• [Written exercise] Reproduce, character for character, the entries from their opening line through the line with "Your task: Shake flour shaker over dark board".

[Collected data entries]
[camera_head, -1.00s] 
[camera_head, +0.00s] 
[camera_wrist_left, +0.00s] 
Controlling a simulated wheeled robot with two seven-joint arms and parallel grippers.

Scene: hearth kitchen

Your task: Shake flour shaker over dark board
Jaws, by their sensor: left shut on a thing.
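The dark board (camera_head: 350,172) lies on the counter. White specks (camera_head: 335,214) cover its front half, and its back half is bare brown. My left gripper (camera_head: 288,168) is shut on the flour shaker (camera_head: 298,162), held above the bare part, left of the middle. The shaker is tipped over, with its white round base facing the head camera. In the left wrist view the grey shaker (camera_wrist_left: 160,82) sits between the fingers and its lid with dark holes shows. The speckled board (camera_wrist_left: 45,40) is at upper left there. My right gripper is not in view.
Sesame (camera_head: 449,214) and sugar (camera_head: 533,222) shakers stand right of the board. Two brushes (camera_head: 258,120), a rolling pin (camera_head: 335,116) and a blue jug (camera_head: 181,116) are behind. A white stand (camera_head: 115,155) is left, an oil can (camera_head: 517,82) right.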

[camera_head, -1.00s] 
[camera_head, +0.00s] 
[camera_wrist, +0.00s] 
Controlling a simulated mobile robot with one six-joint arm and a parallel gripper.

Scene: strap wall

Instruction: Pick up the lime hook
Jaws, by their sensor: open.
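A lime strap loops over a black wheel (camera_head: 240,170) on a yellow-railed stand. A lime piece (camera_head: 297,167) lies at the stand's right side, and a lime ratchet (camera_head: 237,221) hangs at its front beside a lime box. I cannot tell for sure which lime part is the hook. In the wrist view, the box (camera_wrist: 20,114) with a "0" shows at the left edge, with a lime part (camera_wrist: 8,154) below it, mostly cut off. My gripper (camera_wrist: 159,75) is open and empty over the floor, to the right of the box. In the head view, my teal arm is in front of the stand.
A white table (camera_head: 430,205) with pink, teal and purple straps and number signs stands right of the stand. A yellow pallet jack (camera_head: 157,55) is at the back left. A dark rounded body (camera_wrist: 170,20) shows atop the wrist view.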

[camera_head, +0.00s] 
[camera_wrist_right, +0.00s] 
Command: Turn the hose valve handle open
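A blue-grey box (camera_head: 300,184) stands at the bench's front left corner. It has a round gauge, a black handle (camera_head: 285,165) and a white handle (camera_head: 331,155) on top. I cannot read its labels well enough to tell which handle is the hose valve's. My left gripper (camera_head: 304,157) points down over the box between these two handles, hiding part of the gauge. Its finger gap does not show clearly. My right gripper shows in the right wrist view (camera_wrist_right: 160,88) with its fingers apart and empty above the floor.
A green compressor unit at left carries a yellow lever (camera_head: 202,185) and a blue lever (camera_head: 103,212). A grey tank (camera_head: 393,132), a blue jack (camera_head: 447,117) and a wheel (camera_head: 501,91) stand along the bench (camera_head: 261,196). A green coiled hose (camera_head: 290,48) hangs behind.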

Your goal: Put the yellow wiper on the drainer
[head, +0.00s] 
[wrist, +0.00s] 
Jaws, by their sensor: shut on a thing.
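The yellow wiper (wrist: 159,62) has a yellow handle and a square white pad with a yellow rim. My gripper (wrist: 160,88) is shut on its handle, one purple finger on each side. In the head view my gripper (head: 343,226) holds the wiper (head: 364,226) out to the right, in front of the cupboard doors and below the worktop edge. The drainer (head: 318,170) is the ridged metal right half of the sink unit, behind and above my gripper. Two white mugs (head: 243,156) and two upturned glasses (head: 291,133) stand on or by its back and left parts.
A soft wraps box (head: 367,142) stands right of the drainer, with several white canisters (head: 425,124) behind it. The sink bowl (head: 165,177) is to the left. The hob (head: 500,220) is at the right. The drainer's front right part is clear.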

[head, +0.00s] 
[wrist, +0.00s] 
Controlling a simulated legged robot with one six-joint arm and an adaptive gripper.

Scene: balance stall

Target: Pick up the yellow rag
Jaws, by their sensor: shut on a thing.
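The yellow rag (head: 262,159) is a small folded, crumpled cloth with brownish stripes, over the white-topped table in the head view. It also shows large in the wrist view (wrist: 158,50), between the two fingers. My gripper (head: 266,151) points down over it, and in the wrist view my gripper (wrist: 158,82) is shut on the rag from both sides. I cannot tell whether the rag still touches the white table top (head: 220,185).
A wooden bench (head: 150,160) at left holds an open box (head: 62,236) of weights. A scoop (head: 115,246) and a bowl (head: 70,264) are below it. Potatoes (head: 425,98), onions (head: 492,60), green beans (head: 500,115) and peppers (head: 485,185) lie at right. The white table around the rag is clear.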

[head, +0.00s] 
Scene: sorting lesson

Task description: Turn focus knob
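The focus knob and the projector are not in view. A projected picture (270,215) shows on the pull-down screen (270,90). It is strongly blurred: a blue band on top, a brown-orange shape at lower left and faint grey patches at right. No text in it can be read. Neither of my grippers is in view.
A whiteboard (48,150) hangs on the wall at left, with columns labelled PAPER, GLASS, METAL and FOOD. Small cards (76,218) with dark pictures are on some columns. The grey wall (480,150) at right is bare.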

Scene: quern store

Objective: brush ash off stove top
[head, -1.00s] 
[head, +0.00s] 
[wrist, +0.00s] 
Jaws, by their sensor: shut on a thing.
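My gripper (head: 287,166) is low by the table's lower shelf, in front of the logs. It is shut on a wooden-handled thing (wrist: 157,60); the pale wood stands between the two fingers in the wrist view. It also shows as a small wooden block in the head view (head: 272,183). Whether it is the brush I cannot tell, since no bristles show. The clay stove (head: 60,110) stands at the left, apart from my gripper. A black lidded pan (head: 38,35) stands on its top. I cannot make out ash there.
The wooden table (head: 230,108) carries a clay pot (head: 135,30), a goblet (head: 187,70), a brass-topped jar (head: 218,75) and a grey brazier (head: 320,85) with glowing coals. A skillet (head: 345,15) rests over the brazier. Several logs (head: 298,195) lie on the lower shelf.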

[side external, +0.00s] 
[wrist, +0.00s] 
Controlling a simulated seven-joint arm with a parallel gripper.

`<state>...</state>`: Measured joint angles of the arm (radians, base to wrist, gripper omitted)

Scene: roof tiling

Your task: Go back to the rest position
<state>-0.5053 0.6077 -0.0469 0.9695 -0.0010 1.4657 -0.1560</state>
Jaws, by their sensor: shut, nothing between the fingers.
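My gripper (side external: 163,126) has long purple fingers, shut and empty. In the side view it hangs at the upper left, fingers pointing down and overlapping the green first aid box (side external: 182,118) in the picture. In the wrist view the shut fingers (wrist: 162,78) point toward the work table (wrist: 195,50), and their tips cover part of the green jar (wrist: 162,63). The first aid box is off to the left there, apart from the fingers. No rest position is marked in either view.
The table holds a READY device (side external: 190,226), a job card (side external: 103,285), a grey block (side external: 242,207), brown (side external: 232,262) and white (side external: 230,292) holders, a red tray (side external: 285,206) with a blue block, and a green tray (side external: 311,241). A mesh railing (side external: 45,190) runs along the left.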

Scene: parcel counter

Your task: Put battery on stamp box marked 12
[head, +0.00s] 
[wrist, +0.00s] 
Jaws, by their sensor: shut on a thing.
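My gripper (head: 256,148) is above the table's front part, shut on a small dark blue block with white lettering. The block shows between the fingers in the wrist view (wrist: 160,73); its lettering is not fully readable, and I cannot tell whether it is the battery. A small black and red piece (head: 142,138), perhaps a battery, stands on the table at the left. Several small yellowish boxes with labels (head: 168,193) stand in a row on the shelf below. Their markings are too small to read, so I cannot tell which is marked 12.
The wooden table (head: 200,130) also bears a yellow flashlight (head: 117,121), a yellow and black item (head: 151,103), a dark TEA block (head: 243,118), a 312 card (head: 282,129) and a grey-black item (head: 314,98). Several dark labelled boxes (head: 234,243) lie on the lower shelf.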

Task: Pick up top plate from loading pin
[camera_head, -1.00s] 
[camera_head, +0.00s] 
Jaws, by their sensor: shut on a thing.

• [Full solution]
[camera_head, -1.00s] 
[camera_head, +0.00s] 
[camera_wrist_left, +0.00s] 
Controlling a simulated wheeled robot with two seven-joint arms and parallel grippers.

Scene: hearth kitchen

Your task: Shake flour shaker over dark board

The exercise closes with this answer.